• **Task to complete**: Write out each line word for word. Drop pictures.

• **Data lines**:

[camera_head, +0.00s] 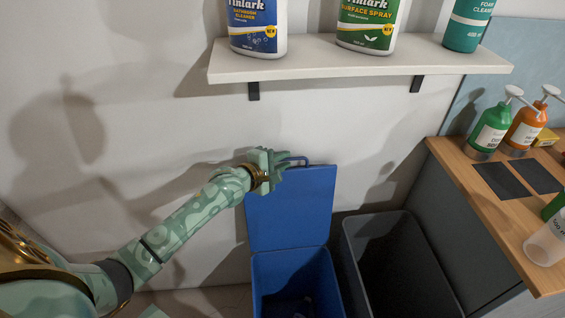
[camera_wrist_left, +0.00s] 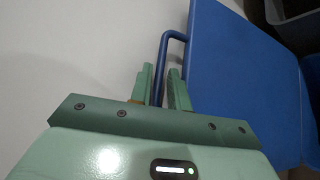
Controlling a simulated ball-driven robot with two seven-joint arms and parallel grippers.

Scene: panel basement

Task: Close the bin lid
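The blue bin (camera_head: 295,280) stands low in the head view with its lid (camera_head: 290,205) raised upright near the wall. A blue loop handle (camera_head: 295,159) is at the lid's top edge. My left gripper (camera_head: 280,160) is at this handle. In the left wrist view the handle (camera_wrist_left: 160,65) runs between the two fingers of my left gripper (camera_wrist_left: 163,82), with a small gap showing beside it, so the fingers look open around it. The lid (camera_wrist_left: 240,70) lies just right of the fingers. My right gripper is not in view.
A dark grey open bin (camera_head: 390,255) stands right of the blue one. A white shelf (camera_head: 330,62) with several cleaner bottles hangs above. A wooden counter (camera_head: 490,205) with pump bottles is at the right. The wall (camera_head: 150,140) is close behind the lid.

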• **Written response**:
[camera_head, +0.00s] 
[camera_wrist_left, +0.00s] 
Controlling a simulated ball-driven robot with two seven-joint arms and parallel grippers.

Scene: panel basement

Task: Close the bin lid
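The blue bin (camera_head: 295,280) stands low in the head view with its lid (camera_head: 290,205) raised upright near the wall. A blue loop handle (camera_head: 295,159) is at the lid's top edge. My left gripper (camera_head: 280,160) is at this handle. In the left wrist view the handle (camera_wrist_left: 160,65) runs between the two fingers of my left gripper (camera_wrist_left: 163,82), with a small gap showing beside it, so the fingers look open around it. The lid (camera_wrist_left: 240,70) lies just right of the fingers. My right gripper is not in view.
A dark grey open bin (camera_head: 390,255) stands right of the blue one. A white shelf (camera_head: 330,62) with several cleaner bottles hangs above. A wooden counter (camera_head: 490,205) with pump bottles is at the right. The wall (camera_head: 150,140) is close behind the lid.

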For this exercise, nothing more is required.